図12は過大回生電流に対するサージ電圧防止機能を備えたスイッチング電源装置の実施形態を示した回路ブロック図である。
図12のスイッチング電源装置の負荷側に外部電圧を印加し、回生電流を流している状態で、回生電流を増やす方向に印加電圧を上昇させたとすると、図13(c)に示すように、フィードバック信号E3の信号電圧が低下し、三角波信号E2がフィードバック信号E3に交差するまでの期間が短くなるため、これによりPWM信号E4がHレベルからLレベルになるまでの期間が短くなる。
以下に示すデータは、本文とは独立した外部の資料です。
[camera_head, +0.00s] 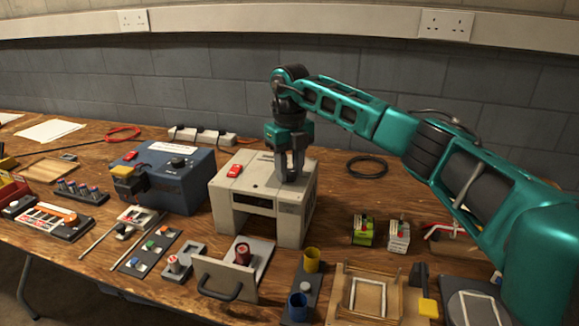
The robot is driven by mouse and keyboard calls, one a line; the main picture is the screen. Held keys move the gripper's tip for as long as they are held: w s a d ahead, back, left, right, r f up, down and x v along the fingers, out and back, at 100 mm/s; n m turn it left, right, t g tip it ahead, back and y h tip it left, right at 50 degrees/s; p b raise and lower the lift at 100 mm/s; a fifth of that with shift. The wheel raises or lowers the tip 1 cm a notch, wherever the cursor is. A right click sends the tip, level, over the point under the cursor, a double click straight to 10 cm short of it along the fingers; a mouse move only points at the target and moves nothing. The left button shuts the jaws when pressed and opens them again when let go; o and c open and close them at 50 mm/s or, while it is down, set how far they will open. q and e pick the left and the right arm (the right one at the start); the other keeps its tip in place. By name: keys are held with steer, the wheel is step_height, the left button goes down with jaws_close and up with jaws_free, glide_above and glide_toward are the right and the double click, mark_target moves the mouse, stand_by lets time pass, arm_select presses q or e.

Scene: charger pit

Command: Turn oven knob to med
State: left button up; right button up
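The oven appears to be the beige box (225,192) in the middle of the table, with a dark slot in its front. My right gripper (290,176) points straight down at the right part of its top, its fingertips at or just above the surface. The fingers look close together, but I cannot tell whether they are shut on a knob. No knob shows on the oven; the gripper may hide it, and its setting cannot be read. My left gripper is not in view.
A red switch-like piece (235,170) is on the box's top left. A blue box (190,185) with a dark knob (178,162) stands to the left. A panel with a dark handle (220,285) stands in front. Small blocks (363,230) lie to the right; a black cable coil (367,166) lies behind.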

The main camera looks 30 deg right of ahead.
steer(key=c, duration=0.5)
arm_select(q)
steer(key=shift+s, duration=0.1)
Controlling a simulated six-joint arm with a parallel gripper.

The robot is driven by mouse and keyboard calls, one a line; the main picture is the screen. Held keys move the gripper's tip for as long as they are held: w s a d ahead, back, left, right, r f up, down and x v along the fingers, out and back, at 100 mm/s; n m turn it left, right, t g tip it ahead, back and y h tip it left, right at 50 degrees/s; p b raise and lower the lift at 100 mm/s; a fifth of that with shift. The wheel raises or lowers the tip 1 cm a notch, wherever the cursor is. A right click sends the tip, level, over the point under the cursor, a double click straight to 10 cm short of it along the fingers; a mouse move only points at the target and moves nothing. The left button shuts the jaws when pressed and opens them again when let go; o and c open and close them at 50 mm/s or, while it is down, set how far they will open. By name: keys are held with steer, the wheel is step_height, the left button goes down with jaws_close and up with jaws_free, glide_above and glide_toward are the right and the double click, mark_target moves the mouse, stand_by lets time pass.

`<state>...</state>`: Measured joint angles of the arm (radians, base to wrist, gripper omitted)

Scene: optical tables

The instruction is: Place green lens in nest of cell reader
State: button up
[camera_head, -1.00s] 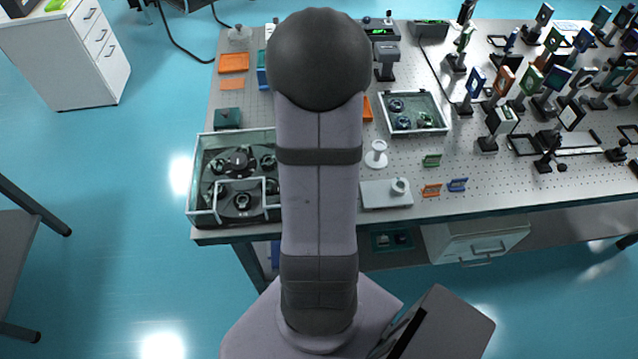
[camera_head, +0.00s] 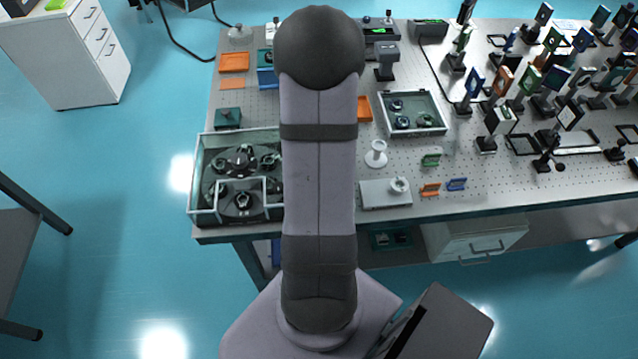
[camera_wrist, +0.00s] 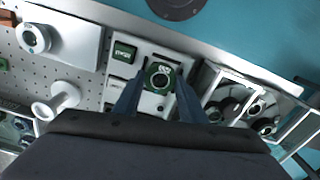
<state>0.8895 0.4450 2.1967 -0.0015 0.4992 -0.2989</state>
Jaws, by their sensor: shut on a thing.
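In the wrist view, my gripper (camera_wrist: 160,90) has its two dark blue fingers on either side of the green lens (camera_wrist: 158,74), a small green-rimmed piece with a round centre. It is shut on the lens. The cell reader (camera_wrist: 122,76) is a pale panel with a small lit green display, under and beside the fingers. The lens appears over this panel; I cannot tell whether it touches the nest, which the lens and fingers hide. In the head view my arm hides the gripper, the lens and the reader.
A glass-walled box with dark round parts (camera_head: 200,205) stands at the table's front left; its frame is close right of my fingers in the wrist view. A white spool (camera_head: 376,155) and a white plate (camera_head: 380,197) lie right of my arm. Many mounted optics fill the right side.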

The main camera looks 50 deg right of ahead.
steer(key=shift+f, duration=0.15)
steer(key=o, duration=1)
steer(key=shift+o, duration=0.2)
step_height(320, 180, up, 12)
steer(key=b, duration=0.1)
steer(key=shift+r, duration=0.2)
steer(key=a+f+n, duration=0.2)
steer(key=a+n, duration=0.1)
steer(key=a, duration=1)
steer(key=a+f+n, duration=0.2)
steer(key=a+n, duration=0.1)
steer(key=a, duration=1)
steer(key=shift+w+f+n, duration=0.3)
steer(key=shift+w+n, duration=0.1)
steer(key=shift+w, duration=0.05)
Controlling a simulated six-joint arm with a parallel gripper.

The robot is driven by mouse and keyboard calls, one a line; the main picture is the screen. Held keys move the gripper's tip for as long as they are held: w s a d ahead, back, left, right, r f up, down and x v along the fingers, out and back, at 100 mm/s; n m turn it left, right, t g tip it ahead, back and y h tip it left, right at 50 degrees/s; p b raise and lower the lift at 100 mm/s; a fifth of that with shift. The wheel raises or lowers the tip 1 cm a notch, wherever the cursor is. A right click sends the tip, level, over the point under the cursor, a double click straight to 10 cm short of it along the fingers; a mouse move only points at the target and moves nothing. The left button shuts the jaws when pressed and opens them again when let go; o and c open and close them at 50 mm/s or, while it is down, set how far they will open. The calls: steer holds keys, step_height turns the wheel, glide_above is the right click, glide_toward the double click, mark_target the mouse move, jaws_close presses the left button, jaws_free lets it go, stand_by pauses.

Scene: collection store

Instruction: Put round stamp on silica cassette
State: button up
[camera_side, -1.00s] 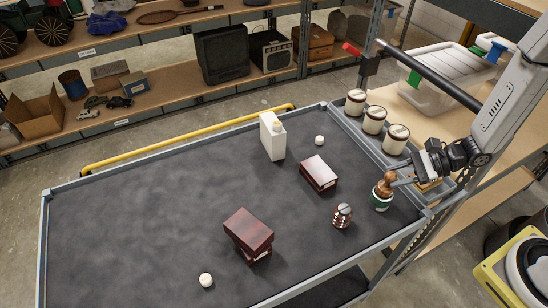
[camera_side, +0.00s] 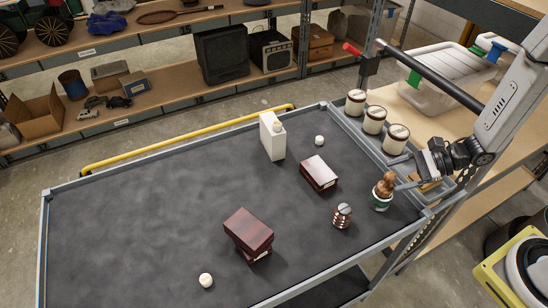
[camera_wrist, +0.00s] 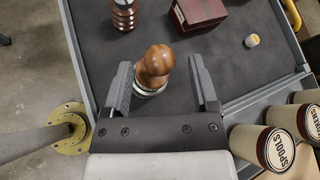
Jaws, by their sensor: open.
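The round stamp (camera_side: 386,183), with a brown wooden knob handle, stands on top of a short round green-and-white piece (camera_side: 381,202), which looks like the silica cassette, at the right end of the cart top. In the wrist view the knob (camera_wrist: 157,58) shows from above, with a pale rim of the piece below (camera_wrist: 148,92) partly hidden under it. My gripper (camera_side: 399,183) is open. In the wrist view its two fingers (camera_wrist: 160,66) lie on either side of the stamp, with gaps showing between them and the wood.
A banded red-brown round object (camera_side: 343,216) stands close to the left. Labelled jars (camera_side: 395,140) line the tray along the right edge.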

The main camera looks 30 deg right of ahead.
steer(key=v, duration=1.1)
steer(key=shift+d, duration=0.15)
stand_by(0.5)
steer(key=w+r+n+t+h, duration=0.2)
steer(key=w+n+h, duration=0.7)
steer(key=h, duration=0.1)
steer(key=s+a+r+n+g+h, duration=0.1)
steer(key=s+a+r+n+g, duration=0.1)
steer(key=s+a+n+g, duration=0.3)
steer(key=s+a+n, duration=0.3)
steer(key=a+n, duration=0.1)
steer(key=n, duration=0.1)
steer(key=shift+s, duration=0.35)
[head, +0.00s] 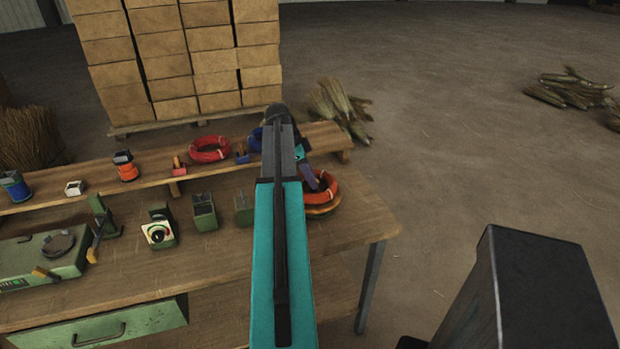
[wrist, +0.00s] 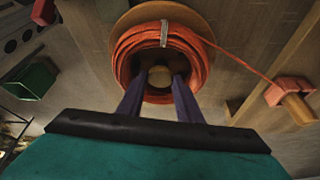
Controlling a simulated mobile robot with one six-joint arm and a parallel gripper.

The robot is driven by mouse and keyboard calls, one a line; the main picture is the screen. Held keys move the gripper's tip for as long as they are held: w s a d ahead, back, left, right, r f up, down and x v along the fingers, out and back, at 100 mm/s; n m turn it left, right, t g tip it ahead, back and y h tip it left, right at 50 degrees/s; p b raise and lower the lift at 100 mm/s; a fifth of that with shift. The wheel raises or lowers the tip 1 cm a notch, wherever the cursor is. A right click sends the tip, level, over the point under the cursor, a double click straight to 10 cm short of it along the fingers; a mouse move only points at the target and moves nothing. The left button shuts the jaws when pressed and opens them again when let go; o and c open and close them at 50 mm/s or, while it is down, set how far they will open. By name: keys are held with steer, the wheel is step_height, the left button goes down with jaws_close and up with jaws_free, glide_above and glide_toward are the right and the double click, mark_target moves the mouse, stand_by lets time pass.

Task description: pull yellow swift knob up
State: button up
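The swift (wrist: 137,16) is a round wooden disc carrying an orange-red coil (wrist: 130,45). The coil also shows in the head view (head: 329,187) at the right end of the bench, partly behind my arm. A small tan-yellow knob (wrist: 160,76) stands in the middle of the coil in the wrist view. My gripper (wrist: 159,82) points down into the coil's centre. Its two purple fingers stand on either side of the knob, with a gap seeming to show at each side, so it looks open. The knob is hidden in the head view.
An orange strand (wrist: 240,62) runs from the coil to a red block with a wooden peg (wrist: 299,108). Green boxes (head: 204,213) and a dial device (head: 158,231) stand left on the bench. A red coil (head: 210,149) lies on the raised shelf (head: 95,188).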

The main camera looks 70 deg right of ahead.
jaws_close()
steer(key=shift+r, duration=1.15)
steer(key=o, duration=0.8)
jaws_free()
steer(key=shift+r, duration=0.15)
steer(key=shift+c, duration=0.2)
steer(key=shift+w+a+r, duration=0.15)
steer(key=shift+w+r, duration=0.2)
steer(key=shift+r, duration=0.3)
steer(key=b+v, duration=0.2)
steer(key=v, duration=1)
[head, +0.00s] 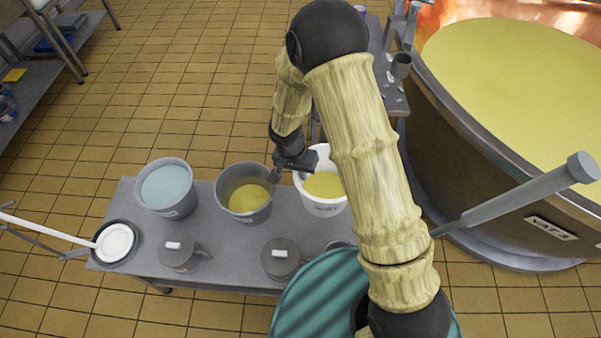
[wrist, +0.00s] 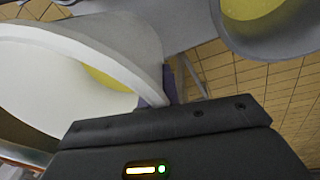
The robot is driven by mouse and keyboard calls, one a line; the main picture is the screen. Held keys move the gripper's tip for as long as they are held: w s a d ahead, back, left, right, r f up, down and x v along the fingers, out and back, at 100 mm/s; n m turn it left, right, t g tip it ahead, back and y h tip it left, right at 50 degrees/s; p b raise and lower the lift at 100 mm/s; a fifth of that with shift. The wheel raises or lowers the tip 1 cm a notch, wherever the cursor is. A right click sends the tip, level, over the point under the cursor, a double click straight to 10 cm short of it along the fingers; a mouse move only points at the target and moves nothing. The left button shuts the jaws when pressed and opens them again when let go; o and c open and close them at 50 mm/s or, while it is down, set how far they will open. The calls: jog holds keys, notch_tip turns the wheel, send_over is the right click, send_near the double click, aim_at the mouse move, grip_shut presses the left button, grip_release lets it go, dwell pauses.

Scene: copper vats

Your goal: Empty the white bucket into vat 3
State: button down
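The white bucket (head: 311,205) stands upright on the grey bench and holds yellow liquid. In the wrist view its pale rim and wall (wrist: 100,38) fill the left side, very close to my gripper. My gripper (head: 277,176) is at the bucket's left rim, between it and a grey bucket. Its fingers are mostly hidden, so I cannot tell whether they grip the rim.
The grey bench (head: 222,232) also holds a grey bucket (head: 262,206) with yellow liquid, one with pale blue liquid (head: 167,207), and two lidded pots (head: 180,258) (head: 281,262). A pale-handled tool (head: 50,229) lies at the left. A pole (head: 510,197) crosses the vat's front.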

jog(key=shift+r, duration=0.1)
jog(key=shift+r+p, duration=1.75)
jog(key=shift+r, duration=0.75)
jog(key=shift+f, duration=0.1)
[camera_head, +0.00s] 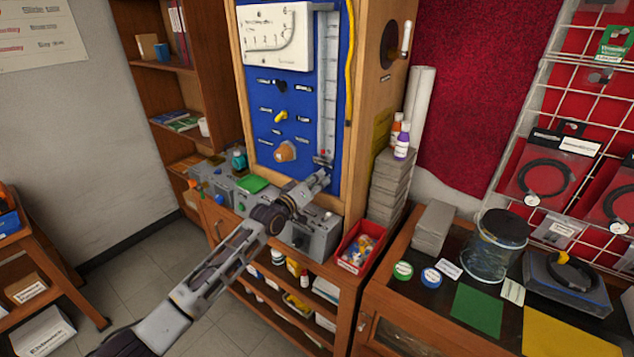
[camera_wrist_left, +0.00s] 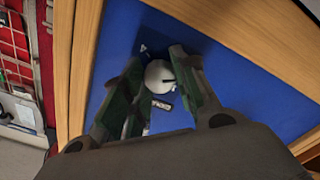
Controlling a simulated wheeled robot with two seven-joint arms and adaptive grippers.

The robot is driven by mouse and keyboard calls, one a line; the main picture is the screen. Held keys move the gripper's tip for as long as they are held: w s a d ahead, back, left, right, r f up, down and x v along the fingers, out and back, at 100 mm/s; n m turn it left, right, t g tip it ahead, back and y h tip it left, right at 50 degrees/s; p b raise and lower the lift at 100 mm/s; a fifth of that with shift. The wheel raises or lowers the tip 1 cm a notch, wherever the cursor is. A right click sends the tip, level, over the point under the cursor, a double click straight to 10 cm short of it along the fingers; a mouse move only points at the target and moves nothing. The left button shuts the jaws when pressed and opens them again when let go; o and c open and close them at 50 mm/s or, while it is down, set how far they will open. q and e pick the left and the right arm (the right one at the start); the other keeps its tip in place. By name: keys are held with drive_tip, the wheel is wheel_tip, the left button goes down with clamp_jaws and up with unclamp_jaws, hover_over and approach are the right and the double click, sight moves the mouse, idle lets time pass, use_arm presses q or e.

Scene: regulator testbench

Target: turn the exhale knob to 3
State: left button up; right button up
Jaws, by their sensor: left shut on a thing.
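My left gripper (camera_head: 322,163) is at the lower right of the blue panel (camera_head: 262,62). In the left wrist view the gripper (camera_wrist_left: 157,66) is shut on a round white knob (camera_wrist_left: 158,74) with a dark mark on its right side. Small labels sit beside the knob, but I cannot read them or its setting. In the head view the gripper mostly hides this knob. A black knob (camera_head: 281,86), a yellow knob (camera_head: 281,117) and an orange knob (camera_head: 286,151) are further left on the panel. My right gripper is not in view.
The panel's wooden frame (camera_head: 366,100) stands close on the right of the gripper. Grey boxes (camera_head: 318,232) and a red bin (camera_head: 357,250) are below it. A stack of grey slabs (camera_head: 392,185) stands to the right. Open floor lies at the lower left.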

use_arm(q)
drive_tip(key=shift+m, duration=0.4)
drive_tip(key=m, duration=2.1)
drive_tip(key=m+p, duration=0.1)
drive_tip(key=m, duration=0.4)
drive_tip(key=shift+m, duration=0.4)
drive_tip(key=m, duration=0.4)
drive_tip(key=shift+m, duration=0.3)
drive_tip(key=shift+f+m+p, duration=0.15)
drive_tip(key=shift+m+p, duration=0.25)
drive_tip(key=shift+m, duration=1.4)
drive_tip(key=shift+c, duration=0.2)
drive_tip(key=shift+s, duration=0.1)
このように負荷側に外部電圧を印加すると主スイッチング素子14のオンデューティを狭くするようにスイッチング制御回路24が動作する。
期間F1は、主スイッチング素子14および整流素子16の両方がオフする第1デッドタイムであり、出力チョークコイル18はチョークコイル電流ILを流し続けようと動作するため、出力チョークコイル18のドットの無い側がプラス極性となり、ドットで示す側がマイナス極性となる。
期間F2では、スイッチング制御回路24の遅延回路34からの遅延信号E6を整流制御用インバータ36に出力することでHレベルとなる整流制御信号E7が出力されるが、このとき、出力チョークコイル18がエネルギーを放出している状態であるため、極性検出回路84の極性検出信号E9はLレベルの状態を維持している。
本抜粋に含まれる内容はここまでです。